Dans un des coins du pavillon 5.2, où sont installés tous les stands d'Outre-mer, celui de Mayotte est timidement inauguré par Saïd Anthoumani, le président de la CAPAM, la chambre de l'agriculture, de la pêche et de l'aquaculture locale. Il faut dire que les producteurs mahorais n'ont pas le cœur à la fête. Depuis des mois, ils subissent crises sur crises : sécheresse, insécurité, barrages... Difficile de se réjouir, même si la parenthèse parisienne sert justement à présenter les vertus de l'agriculture mahoraise.

Avec l'ensemble des acteurs du monde agricole ultramarins, des élus locaux et des exposants au Salon, M. Anthoumani devrait être reçu par Emmanuel Macron à l'Élysée, mercredi 28 février. Comme l'année dernière, le président souhaite s'adresser aux agriculteurs d'Outre-mer. Lors du Comité interministériel des Outre-mer (CIOM) en juillet dernier, le gouvernement avait promis de les accompagner dans leurs plans de souveraineté alimentaire respectifs.

"À Mayotte, on a deux saisons : la saison des pluies et la saison sèche. La saison des pluies, c'est là où on lance les cultures. Mais, aujourd'hui, avec le dérèglement climatique, il n'y a plus de saison", s'inquiète Saïd Anthoumani. Dans son costume bleu, l'homme n'est pas vraiment optimiste sur ses chances de pouvoir alerter le chef de l'État sur la situation des agriculteurs mahorais : "Ce n'est pas un tête-à-tête, donc on n'est pas sûr de pouvoir donner nos doléances directement."

"Si on veut qu'un territoire se développe, il faut lui donner les moyens de se développer", plaide Jean-Luc Le West, de la Collectivité territoriale de Guyane, qui profite du Salon de l'agriculture et de sa présence à Paris pour enchaîner les rendez-vous sur les différents enjeux de son territoire.

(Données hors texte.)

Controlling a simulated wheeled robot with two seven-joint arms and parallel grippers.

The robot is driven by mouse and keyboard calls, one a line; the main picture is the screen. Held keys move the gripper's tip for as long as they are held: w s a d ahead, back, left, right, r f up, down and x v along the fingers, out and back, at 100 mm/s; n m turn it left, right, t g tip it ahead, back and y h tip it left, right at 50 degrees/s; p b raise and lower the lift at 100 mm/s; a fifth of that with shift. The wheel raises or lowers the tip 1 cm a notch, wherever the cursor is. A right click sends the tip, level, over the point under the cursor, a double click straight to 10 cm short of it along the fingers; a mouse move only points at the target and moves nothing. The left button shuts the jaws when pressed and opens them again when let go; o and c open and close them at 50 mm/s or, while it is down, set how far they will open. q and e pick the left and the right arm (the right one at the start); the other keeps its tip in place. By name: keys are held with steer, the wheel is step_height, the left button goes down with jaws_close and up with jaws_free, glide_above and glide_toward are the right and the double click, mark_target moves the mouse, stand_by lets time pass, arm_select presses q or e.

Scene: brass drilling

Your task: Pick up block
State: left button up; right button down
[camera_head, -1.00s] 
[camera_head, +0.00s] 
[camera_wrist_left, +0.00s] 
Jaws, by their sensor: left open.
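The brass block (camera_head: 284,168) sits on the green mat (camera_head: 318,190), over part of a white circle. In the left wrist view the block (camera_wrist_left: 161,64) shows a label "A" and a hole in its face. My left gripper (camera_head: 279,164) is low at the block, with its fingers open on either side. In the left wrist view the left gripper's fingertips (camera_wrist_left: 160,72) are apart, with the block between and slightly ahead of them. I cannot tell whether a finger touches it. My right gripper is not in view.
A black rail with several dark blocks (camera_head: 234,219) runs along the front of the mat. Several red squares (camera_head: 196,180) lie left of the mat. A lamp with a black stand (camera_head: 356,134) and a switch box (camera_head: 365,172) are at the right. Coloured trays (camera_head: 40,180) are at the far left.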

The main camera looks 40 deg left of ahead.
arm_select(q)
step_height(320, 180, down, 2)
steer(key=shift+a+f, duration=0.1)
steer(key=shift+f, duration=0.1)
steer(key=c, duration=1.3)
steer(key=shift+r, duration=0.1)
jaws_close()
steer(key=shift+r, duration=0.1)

Jeudi, les exposants d'Outre-mer verront déambuler le ministre de l'Agriculture, Marc Fesneau, qui ira notamment signer un contrat d'objectifs et de performance avec l'ODEADOM, l'Office de développement de l'économie agricole d'Outre-mer, qui fête ses 40 ans cette année. Mardi, dans l'après-midi, c'est le Premier ministre Gabriel Attal qui a fait un saut au pavillon 5.2, goûtant un sorbet coco au stand de Marie-Galante.